Par Léopold DASSI NDJIDJOU de retour de Foumban
Le discours du président du Syndicat Syconoun a été lu par le maire de Malantouen, en l’absence de Tomaïno Ndam Njoya appelée ailleurs par les nécessités de services. Le préfet du Noun était également représenté. Dans le discours de circonstance, rédigée par le président du Syconoun, on apprend que la cérémonie hommages aux nationalistes est rendue à sa 4ème édition, car « la journée de devoir de mémoire, réconciliation avec nos nationaliste », a été instituée par le Syndicat en 2020. L’honneur est revenu cette année à Marie-Irène Biyong, une des pionnières dans la lutte pour l’indépendance du Cameroun. Comme il est de coutume en pareille circonstance, un débat poignant a porté sur les défis de l’engagement politique des femmes en politique. Cette figure emblématique est mise en avant de manière pédagogique pour illustrer une détermination éprouvée dans un contexte politique très difficile. « Les éditions précédentes se sont focalisées sur l’une ou l’autre des figures de proue de ce nationalisme qu’on a voulu controversé: Roland Felix Moumié, Um Nyobe, Ernest Ouandié, Abel Kingué, Osende Afana, Michel Ndoh, Njawouo Abdoulaye Nicanor, Woungly Massaga », a précisé Tomaïno Ndam Njoya. Femme déterminée dans un contexte politique plus qu’hostile, celle qui a rejoint l’éternité le 5 novembre 2012 est née le 22 juillet 1926 à Maka’e Dehane dans le département de la Sanaga Maritime, région du Littoral.
Une femme de conviction
Enseignante de formation, elle est diplômée de l’École normale de Foulassi en 1953. Elle entre en politique à la ferveur du militantisme de son époux Job René Ngapeth, haut cadre de l’Upc.

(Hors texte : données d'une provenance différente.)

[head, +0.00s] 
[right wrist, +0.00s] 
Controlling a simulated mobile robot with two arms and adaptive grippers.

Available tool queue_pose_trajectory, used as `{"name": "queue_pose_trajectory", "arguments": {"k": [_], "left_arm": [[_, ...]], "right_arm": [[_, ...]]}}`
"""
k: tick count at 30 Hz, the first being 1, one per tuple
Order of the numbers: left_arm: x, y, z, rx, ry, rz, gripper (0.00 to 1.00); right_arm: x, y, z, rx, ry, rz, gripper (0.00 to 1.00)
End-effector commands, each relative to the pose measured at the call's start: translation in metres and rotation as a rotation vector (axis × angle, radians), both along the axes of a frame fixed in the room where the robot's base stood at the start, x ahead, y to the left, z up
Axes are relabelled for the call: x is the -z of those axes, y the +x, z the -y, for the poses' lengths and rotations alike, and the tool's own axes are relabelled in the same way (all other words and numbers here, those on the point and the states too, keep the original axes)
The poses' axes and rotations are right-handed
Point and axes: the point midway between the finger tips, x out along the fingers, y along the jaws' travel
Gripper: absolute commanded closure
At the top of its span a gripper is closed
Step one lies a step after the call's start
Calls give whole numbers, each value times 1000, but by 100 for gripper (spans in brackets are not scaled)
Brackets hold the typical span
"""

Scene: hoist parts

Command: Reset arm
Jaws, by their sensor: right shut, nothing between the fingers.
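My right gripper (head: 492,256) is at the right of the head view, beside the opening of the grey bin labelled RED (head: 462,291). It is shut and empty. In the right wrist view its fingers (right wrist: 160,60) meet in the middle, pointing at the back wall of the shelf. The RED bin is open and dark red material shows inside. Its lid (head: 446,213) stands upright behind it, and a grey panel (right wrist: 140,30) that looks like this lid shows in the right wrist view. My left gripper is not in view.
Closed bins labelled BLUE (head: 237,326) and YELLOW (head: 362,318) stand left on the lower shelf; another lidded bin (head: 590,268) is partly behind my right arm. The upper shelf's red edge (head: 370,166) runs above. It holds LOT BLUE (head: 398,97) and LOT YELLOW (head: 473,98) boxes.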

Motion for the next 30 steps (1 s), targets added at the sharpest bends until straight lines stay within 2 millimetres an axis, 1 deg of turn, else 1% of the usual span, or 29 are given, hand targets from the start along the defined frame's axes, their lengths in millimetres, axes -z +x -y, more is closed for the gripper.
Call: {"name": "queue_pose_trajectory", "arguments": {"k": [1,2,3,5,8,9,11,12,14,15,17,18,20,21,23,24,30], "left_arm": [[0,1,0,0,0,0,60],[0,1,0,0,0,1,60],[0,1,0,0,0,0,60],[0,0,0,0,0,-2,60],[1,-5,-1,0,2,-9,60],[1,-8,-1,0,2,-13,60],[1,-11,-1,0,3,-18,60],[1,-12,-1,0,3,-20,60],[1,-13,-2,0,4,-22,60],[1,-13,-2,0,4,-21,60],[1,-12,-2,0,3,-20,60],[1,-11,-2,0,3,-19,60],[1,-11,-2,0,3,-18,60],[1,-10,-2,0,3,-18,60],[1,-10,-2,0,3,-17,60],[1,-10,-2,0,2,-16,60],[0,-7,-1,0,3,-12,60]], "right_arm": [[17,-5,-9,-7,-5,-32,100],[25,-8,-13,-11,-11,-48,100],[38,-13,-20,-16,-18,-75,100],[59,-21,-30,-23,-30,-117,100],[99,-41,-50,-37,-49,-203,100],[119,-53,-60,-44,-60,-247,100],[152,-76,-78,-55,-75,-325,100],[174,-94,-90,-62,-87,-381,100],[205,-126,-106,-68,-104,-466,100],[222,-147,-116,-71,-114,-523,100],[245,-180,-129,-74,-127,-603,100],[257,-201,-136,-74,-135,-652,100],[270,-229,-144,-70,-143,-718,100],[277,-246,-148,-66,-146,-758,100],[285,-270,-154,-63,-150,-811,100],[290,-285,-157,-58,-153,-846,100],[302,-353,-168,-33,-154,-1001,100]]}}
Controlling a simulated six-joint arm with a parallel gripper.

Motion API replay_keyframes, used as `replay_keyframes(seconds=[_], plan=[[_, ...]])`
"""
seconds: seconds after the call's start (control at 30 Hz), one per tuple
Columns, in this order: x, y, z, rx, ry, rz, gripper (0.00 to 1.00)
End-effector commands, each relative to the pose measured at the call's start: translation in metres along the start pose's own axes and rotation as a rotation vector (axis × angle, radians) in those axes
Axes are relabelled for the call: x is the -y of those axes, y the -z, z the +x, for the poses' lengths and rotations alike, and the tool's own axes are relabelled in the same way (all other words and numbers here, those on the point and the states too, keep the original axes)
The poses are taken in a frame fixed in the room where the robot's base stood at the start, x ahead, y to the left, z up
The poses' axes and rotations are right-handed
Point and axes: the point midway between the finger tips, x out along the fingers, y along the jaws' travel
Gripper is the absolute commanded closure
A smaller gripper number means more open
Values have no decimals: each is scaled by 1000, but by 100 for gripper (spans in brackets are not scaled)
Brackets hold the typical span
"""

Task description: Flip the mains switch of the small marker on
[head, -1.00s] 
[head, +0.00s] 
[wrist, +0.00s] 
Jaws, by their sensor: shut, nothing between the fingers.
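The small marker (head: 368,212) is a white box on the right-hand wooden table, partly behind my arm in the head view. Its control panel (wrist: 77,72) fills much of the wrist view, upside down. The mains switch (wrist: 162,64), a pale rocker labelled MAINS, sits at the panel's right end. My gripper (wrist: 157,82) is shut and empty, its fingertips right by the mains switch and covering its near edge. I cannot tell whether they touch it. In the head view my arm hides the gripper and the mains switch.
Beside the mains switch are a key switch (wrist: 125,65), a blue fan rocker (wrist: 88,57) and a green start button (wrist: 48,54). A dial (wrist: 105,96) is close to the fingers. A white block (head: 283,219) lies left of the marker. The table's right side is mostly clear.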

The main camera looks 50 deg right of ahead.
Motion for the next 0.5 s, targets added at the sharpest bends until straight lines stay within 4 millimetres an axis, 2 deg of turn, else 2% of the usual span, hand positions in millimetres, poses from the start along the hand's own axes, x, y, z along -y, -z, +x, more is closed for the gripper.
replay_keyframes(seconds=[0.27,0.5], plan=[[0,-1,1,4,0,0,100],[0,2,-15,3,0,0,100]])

En 1952, elle fonde avec Marthe Ouandié et Julienne Niat l’Union des femmes camerounaises (Ufc). Elles sont par la suite rejointes par Gertuge Omog et Emma Mgom avec qui elles fondent le 3 août 1952 l’Union démocratique des femmes camerounaises (Udefec). Cette Union soutient les revendications nationalistes. Au bout de quelques années, l’Udefec et l’Upc se rejoignent et cette union devient un peu comme un organe annexe de l’Upc. Marie-Irène Biyong Ngapeth, élue secrétaire générale de l’Udefec lors du congrès en Août 1954, continue de revendiquer l’autonomie du mouvement. Elle est conduite devant le Conseil de discipline présidé par Félix Moumié, Ernest Ouandié et Abel Kingué. On lui reproche de considérer Udefec comme une entité séparée et d’avoir créé un organe de presse « Femmes Kamerunaises » sans en avoir informé la hiérarchie du parti. A la suite du décret de la France interdisant les activités de l’Upc et de ses organes annexes et de l’émission d’un mandat d’arrêt contre les dirigeants des organes du parti en 1955, elle s’exile au Cameroun britannique, puis au Nigeria. Elle retourne au Cameroun à la veille des indépendances et renoue avec la tendance légaliste de l’’Upc, qui avait abandonné la lutte armée et le maquis et qui était conduite par Théodore Mayi Matip. Elle tente de relancer l’Udefec après l’indépendance, mais le désaccord entre les légalistes et les révolutionnaires – tendance choisie par les vice-présidentes Kamé Monique et Teck Cécile, de même que la secrétaire générale adjointe Marthe Ouandié, – conduisent à l’échec de l’initiative. En 1961, elle est nommée secrétaire générale du Conseil national des femmes camerounaises. En plus de cette lumière portée sur le nom de Marie-Irène Biyong à travers le débat et le discours du président de Syconoun, il y a eu la projection du film documentaire : «Cameroun, autopsie d’une indépendance », réalisé par Gaëlle le Roy et Valérie Osouf. Il dure 52 minutes et raconte le difficile parcours des nationalistes camerounais. A côté des grands hommes, il y avait assurément des grandes femmes. « Nous avons rendu hommage aux combattantes Marthe Ekemeyong Moumié, à Marthe Ouandié », a rappelé Tomaïno Ndam Njoya.